• [Problem]:
Only the pictures are left out: repeat the rest of the entries exactly.

• [Data for the task]:
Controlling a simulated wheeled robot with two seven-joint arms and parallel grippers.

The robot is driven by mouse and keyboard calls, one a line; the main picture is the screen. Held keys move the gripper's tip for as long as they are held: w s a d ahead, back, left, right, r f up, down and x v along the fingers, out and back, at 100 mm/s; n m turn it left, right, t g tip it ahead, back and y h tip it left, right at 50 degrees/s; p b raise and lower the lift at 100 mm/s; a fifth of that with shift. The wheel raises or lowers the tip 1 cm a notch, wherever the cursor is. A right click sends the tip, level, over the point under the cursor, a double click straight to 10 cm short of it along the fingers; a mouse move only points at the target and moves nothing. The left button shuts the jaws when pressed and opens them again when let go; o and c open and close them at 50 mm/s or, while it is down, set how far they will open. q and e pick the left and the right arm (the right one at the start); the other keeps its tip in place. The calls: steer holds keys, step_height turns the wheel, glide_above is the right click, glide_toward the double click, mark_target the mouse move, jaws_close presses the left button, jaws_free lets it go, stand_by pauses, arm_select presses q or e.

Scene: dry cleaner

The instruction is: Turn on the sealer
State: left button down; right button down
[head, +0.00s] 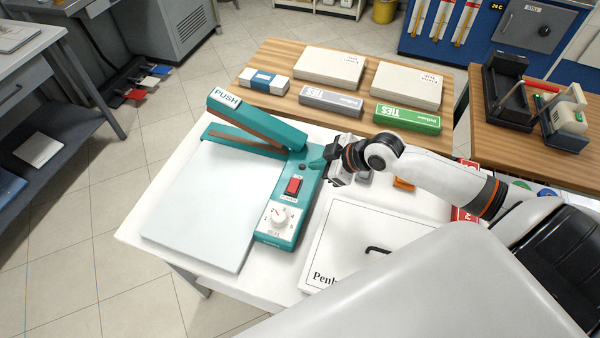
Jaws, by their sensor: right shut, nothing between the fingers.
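The sealer (308,201) is a teal machine on the white table, with its arm marked PUSH (245,113) raised at the back left. A red rocker switch (293,186) sits on its top, with a white dial (279,217) in front of it. I cannot tell which way the switch is set. My right gripper (331,158) is shut and empty, just behind and to the right of the switch, beside the sealer's right edge. It is apart from the switch. Whether it touches the sealer's body is unclear. My left gripper is not in view.
A white panel (215,200) lies left of the sealer. A white box with a black handle (345,248) is at its right. Boxes, including a green tie box (407,118), lie on the wooden table (290,108) behind. A black device (506,95) stands farther right.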

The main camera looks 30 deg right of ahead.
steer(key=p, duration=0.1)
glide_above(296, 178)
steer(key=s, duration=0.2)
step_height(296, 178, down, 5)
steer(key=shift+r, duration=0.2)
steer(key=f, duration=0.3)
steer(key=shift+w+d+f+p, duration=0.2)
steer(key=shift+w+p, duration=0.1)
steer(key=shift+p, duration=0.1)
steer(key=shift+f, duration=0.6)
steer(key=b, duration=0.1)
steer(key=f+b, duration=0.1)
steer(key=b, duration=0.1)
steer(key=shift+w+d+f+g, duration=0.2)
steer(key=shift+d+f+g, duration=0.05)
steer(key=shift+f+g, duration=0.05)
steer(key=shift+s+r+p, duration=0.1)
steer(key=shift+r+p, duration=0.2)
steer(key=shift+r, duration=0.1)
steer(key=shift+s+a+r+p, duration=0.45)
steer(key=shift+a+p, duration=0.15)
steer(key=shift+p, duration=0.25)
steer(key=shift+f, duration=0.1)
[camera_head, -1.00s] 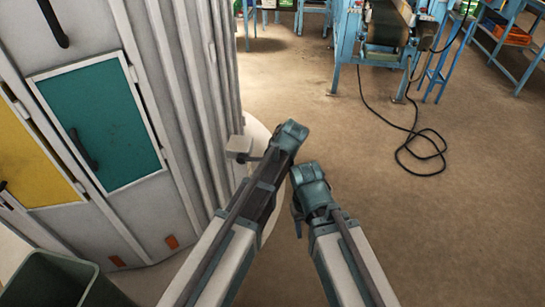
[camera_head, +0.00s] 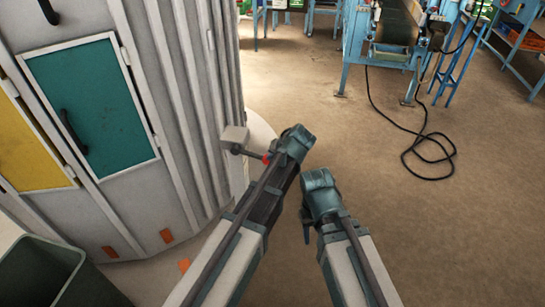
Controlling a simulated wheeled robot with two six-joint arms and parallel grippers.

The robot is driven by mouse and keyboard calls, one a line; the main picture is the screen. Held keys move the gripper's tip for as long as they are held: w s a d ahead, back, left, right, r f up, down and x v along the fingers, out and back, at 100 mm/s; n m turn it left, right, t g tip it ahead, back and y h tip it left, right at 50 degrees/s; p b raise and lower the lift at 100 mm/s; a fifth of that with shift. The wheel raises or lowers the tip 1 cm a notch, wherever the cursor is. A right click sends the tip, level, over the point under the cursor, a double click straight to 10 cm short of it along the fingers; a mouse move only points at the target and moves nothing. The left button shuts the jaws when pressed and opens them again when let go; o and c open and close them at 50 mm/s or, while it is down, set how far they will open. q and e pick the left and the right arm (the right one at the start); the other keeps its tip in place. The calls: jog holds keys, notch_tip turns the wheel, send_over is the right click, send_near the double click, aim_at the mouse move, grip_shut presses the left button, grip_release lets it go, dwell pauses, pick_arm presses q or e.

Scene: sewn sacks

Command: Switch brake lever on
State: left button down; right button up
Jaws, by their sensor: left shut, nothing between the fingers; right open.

• [Answer for this exercise]:
Controlling a simulated wheeled robot with two seven-joint arms and parallel grippers.

The robot is driven by mouse and keyboard calls, one a line; the main picture is the screen. Held keys move the gripper's tip for as long as they are held: w s a d ahead, back, left, right, r f up, down and x v along the fingers, out and back, at 100 mm/s; n m turn it left, right, t g tip it ahead, back and y h tip it left, right at 50 degrees/s; p b raise and lower the lift at 100 mm/s; a fifth of that with shift. The wheel raises or lowers the tip 1 cm a notch, wherever the cursor is. A right click sends the tip, level, over the point under the cursor, a double click straight to 10 cm short of it along the fingers; a mouse move only points at the target and moves nothing. The left button shuts the jaws when pressed and opens them again when let go; o and c open and close them at 50 mm/s or, while it is down, set how far they will open. q and e pick the left and the right arm (the right one at the start); the other keeps its tip in place. The calls: steer holds keys, step_height turns the wheel, glide_above is the right click, glide_toward the double click, mark_target the mouse move, jaws_close presses the left button, jaws_free lets it go, stand_by pauses, arm_select presses q or e.

Scene: dry cleaner

The instruction is: Turn on the sealer
State: left button down; right button down
[head, +0.00s] 
Jaws, by their sensor: right shut, nothing between the fingers.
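The sealer (308,201) is a teal machine on the white table, with its arm marked PUSH (245,113) raised at the back left. A red rocker switch (293,186) sits on its top, with a white dial (279,217) in front of it. I cannot tell which way the switch is set. My right gripper (331,158) is shut and empty, just behind and to the right of the switch, beside the sealer's right edge. It is apart from the switch. Whether it touches the sealer's body is unclear. My left gripper is not in view.
A white panel (215,200) lies left of the sealer. A white box with a black handle (345,248) is at its right. Boxes, including a green tie box (407,118), lie on the wooden table (290,108) behind. A black device (506,95) stands farther right.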

The main camera looks 30 deg right of ahead.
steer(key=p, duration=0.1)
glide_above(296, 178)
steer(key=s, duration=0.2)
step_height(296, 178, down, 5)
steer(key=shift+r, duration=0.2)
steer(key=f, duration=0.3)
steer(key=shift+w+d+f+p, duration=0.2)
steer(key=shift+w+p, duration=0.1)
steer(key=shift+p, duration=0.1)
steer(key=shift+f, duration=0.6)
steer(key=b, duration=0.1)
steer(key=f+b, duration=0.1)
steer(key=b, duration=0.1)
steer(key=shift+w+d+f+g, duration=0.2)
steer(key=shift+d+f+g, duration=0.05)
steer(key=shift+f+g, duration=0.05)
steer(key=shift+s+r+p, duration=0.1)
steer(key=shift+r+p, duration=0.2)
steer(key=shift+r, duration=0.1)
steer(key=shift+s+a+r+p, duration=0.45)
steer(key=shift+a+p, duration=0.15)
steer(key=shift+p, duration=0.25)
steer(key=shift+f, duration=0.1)
[camera_head, -1.00s] 
[camera_head, +0.00s] 
Controlling a simulated wheeled robot with two six-joint arms and parallel grippers.

The robot is driven by mouse and keyboard calls, one a line; the main picture is the screen. Held keys move the gripper's tip for as long as they are held: w s a d ahead, back, left, right, r f up, down and x v along the fingers, out and back, at 100 mm/s; n m turn it left, right, t g tip it ahead, back and y h tip it left, right at 50 degrees/s; p b raise and lower the lift at 100 mm/s; a fifth of that with shift. The wheel raises or lowers the tip 1 cm a notch, wherever the cursor is. A right click sends the tip, level, over the point under the cursor, a double click straight to 10 cm short of it along the fingers; a mouse move only points at the target and moves nothing. The left button shuts the jaws when pressed and opens them again when let go; o and c open and close them at 50 mm/s or, while it is down, set how far they will open. q and e pick the left and the right arm (the right one at the start); the other keeps its tip in place. The calls: jog holds keys, notch_tip turns the wheel, send_over is the right click, send_near the double click, aim_at the mouse move, grip_shut presses the left button, grip_release lets it go, dwell pauses, pick_arm presses q or e.

Scene: sewn sacks

Command: Switch brake lever on
State: left button down; right button up
Jaws, by their sensor: left shut, nothing between the fingers; right open.

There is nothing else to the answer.